Her findings in relation to the provision of residential care by the Marist Brothers between 1950 and 1981 were published this week.

Lady Smith said that brothers in positions of trust at the boarding school “violated their ­monastic vows” and “breached the trust of children and their families”.

Her report noted that several members of the order sexually abused ­children in Largs and said that two particular Marist Brothers with easy access to children were serial abusers.

She added: “They sexually abused children of tender years with ­impunity. Their presence at St Columba’s for a period of over 20 years meant that the sexual abuse of children was a ­chronic problem that destroyed childhoods and had a lasting impact.”

Aldo was both physically and emotionally abused at the school prior to his death.

Eye witnesses described a 'commotion' in which one brother was seen violently beating Aldo 'like a rag doll' as the youngster screamed in pain before collapsing on the stairs with blood pouring from his face.

Another incident saw Aldo hit on the face with such force that his glasses were thrown to the other side of the room.

In her report, Lady Smith said: "There was a link between the dreadfully abusive treatment that Aldo was subjected to at St Columba’s and his death. However, there is no evidence that the physical abuse he suffered was the actual cause of his demise."

A police investigation into his death in 2016 was prompted by allegations that it may have been as the result of an assault on him at St Columba’s.

In the course of that investigation, an autopsy report showed previous bleeding into Aldo’s skin could have been traumatic in origin, but concluded that there was no suggestion that that trauma had any link to Aldo’s death of septicaemia.

However, Lady Smith concluded: "Aldo was both physically and emotionally abused.

"As a small, vulnerable, seven-year-old child, he was an obvious target.

"However, the clear message is that whatever failures in the care of Aldo were committed by the Marists, the Marists were not responsible for his untimely death."

The report described the boarding school as having 'flawed systems'.

Lady Smith added that the “level of depravity at St Columba’s involved children being induced to engage in sexual activity in groups”.

Children were “excessively belted and beaten”, while some Marist Brothers threw wooden blackboard dusters at youngsters in the classroom.

Lady Smith said: “At St Columba’s, two particular brothers with easy access to children exploited their positions.

“Their presence at St Columba’s for a period over 20 years meant that the sexual abuse of children there was a chronic problem that destroyed childhoods."

In 2019, Peter Toner was convicted after trial at Glasgow High Court of seven charges that involved the sexual abuse of children in his care at St Columba’s and one charge of assault, resulting in 12 years imprisonment.

The Marist Brothers this week profoundly apologised for the horrific catalogue of sexual and violent conduct perpetrated within the Largs boarding school.
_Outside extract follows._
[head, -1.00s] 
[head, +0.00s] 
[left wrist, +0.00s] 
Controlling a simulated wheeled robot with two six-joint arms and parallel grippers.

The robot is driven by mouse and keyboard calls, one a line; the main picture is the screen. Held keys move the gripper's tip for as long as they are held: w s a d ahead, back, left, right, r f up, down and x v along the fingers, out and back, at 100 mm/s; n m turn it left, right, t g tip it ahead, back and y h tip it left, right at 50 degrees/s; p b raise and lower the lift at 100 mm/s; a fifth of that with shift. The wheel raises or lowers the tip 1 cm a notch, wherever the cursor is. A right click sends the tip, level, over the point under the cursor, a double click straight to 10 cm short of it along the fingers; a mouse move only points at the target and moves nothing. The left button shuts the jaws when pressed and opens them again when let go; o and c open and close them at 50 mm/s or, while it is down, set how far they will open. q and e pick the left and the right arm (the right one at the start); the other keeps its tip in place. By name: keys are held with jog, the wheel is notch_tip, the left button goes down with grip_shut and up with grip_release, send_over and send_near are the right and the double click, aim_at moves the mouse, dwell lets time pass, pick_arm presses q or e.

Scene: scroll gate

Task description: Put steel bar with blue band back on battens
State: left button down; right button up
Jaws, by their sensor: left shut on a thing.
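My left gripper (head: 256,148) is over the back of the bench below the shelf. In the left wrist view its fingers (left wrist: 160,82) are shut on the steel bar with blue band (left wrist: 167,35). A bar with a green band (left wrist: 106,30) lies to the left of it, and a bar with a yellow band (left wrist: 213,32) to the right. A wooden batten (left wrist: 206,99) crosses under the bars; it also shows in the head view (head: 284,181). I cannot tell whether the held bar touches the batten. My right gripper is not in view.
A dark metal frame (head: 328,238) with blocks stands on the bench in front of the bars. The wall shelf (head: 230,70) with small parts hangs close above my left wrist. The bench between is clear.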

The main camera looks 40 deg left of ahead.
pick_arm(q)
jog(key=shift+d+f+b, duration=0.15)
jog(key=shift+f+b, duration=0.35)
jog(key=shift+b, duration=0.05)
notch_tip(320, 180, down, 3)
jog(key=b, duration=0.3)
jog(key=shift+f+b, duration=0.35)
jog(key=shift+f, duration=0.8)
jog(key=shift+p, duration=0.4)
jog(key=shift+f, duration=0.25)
A spokesperson said: “This inquiry has shed light on shameful deeds in the past which were profoundly damaging to children, and which were criminal. The attitude that existed in the past to deal with such matters internally, to sometimes move people who abused, or not implement necessary changes, was inadequate and led to further abuse.

"To the parents and families of children who were abused we are profoundly sorry.”